WHAT THE TASK ASKS: Transcribe exactly the lines from the one containing "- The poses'" through the one containing "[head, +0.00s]", both included, and leave out any pictures.

Stored dataset items:
__________

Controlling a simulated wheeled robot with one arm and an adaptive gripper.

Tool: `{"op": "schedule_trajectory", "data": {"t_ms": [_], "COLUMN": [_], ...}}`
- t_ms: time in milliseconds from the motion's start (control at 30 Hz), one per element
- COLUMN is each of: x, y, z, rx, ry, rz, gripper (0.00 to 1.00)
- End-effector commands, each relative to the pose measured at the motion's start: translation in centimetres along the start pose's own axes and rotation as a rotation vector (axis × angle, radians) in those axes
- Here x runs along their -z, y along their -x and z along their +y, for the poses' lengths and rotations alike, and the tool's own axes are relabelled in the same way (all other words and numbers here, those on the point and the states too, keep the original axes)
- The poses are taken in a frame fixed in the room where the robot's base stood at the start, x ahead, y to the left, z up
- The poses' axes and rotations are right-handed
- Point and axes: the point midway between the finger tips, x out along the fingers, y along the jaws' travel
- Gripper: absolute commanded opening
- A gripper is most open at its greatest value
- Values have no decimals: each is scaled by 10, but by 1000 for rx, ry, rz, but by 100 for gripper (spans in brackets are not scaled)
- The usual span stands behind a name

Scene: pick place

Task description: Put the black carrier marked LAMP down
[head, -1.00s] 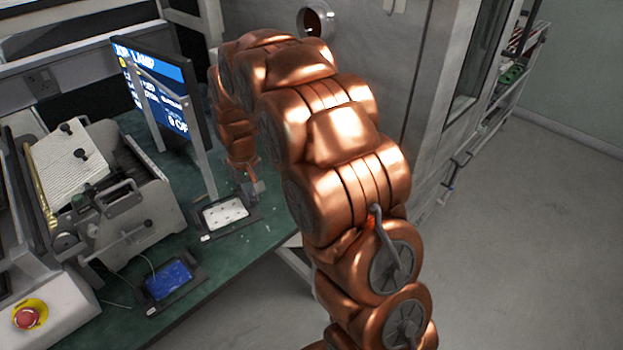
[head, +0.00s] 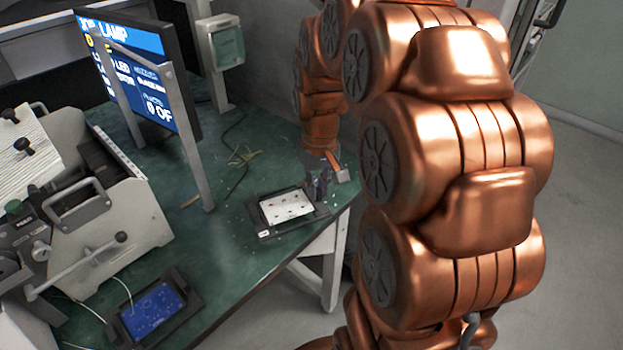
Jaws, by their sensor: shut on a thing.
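A black carrier (head: 309,212) holding a white board with small dark marks (head: 287,206) is near the right edge of the green table. A small white label (head: 264,234) sits at its front left corner, too small to read. My gripper (head: 322,186) is shut on the carrier at its right rear side. The carrier looks level; I cannot tell whether it touches the table or hangs just above it. My arm hides part of the area behind.
A second black carrier with a blue board (head: 152,311) lies at the front of the green table (head: 235,262). A screen (head: 135,75) on metal posts and a grey machine (head: 110,215) stand left. Thin wires (head: 243,157) lie behind. Table is clear between the two carriers.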

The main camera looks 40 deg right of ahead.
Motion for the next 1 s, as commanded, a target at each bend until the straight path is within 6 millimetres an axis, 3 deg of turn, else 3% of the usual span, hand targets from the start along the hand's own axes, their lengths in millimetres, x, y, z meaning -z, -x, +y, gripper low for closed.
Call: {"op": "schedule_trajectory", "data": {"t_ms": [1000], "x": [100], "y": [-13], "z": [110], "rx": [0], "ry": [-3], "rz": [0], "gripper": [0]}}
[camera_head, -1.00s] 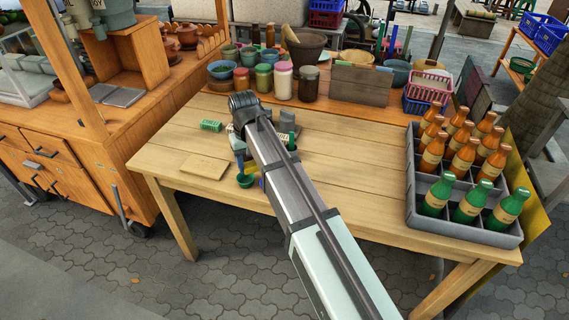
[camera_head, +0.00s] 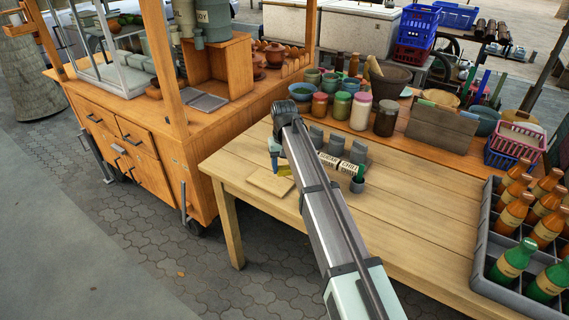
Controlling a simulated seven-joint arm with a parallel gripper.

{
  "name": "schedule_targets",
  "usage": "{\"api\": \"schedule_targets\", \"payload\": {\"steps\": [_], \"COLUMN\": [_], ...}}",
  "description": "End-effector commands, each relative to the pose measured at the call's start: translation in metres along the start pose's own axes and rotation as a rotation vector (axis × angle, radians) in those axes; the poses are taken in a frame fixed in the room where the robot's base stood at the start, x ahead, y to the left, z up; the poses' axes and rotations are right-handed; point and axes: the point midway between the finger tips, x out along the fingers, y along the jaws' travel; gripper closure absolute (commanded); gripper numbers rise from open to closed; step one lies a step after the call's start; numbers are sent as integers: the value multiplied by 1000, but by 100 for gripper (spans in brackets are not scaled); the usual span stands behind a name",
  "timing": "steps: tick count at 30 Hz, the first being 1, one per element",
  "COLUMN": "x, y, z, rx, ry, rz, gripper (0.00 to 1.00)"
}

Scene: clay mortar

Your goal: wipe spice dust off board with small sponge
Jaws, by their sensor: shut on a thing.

__________

FULL ANSWER:
- The poses' axes and rotations are right-handed
- Point and axes: the point midway between the finger tips, x out along the fingers, y along the jaws' travel
- Gripper: absolute commanded opening
- A gripper is most open at its greatest value
- Values have no decimals: each is scaled by 10, but by 1000 for rx, ry, rz, but by 100 for gripper (spans in brackets are not scaled)
- The usual span stands behind a name

Scene: pick place

Task description: Put the black carrier marked LAMP down
[head, -1.00s] 
[head, +0.00s] 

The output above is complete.